3. Tracing: We use a lot of shape templates. I have found that for kids with poor fine motor it is much easier for them to use templates where they are tracing on the inside- such as a shape cut out of a square piece of cardboard, then for them to trace the outside of a shape. Being able to press their pencil against the inside walls of the cardboard to form the shape seems to help them a lot. For those of you who are visual--- here's my word picture for you. It would be easier for a child to trace the inside of a cookie cutter rather than the outside. We don't use cookie cutters mind you, it's just to give you a visual picture. I really wish I had pictures from school to show you but I don't. Perhaps I will take some and update this post.

4. Play-doh. Oh, how we love play-doh. But we don't just let them squish it around. Nope, we give them tasks. We will often mix things into the play-doh, beads or beans for instance, and then have them search through the play-doh and pick them all out.

5. Paint! Finger paint or with paintbrushes. Usually trying to trace (large) shapes or letters that area already on paper.

6. When I worked at the pre-school we had parmesan shakers like you find at pizza parlors and the kids would put those red, hollow, stir stars through the holes.

7. Tongs- This is harder than using clothes pins because once you grasp an item with the clothes pin it automatically stays shut and you have to pinch it to open the clothespin and release the item. Using tongs is harder because it forces them to a) open the tongs to grasp the item, b) hold the tongs closed to keep the item, c) open the tongs to release the item.

8) Legos- or blocks that stick together. We usually use the very small square legos and they get to play around and stick them together.

9) Tracing- plain old boring paper and pencil tracing. This is my least favorite (and probably theirs, too!) but we do it. *sigh* Some of our kids have a very had time tracing but if we highlight everything that they need to trace it seems to help them.

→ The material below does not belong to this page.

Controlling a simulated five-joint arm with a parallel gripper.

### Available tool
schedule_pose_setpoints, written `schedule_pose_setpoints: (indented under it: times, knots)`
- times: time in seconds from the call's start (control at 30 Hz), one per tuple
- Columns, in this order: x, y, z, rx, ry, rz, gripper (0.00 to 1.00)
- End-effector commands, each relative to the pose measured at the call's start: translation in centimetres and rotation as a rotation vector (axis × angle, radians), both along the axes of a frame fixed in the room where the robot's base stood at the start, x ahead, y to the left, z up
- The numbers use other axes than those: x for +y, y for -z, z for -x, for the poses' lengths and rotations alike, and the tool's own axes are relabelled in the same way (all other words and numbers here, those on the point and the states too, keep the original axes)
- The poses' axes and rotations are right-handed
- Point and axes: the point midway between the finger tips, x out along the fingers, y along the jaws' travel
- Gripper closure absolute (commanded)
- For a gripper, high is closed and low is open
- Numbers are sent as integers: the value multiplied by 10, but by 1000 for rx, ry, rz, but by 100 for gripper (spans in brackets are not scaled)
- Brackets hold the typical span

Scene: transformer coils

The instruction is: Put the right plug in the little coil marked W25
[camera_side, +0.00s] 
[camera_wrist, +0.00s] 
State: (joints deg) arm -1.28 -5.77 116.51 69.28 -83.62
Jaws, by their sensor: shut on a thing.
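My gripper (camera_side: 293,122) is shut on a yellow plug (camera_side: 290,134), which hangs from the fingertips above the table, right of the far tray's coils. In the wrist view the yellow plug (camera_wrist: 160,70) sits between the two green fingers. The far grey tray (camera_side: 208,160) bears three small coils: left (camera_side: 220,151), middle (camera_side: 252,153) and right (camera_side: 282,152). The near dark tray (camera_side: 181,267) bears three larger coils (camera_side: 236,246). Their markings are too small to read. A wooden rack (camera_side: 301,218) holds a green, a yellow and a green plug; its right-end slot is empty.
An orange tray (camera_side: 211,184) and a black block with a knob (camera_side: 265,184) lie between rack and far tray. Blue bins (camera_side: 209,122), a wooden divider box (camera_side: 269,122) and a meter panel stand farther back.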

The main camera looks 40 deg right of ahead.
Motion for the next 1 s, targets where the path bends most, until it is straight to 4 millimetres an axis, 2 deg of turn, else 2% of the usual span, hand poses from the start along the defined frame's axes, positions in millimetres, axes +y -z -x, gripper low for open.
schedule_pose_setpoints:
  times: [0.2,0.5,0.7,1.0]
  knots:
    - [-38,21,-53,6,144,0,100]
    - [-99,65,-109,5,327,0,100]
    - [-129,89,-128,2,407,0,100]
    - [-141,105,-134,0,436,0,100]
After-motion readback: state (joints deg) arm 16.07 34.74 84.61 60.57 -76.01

10. Grab Bag Game- this is actually a lot of fun. It's also something you could easily re-create without having to buy the actual product. You fill a bag- ours is fabric- with small distinctly shaped items. We have a lot of weird little shapes with different textures. You need two of each shape. One goes into the bag and the other the teacher keeps. Then the teacher will show a shape to the child and let them feel it with their hands. The teacher then takes the shape back and the child sticks their hand into the bag. Without looking the child tries to grab the same shaped piece from the bag.

What have you used for fine motor that seems to work well? Anything that the kids really love? I'd love to know!


  1. Have you heard of Bubber? It's available through several schooling resource catalogs. It's a very unique material - but my hands-on children love to play with it to keep them busy when they're listening to me read, etc.

  2. No, I haven't! I'll have to check that out! Thanks for the tip!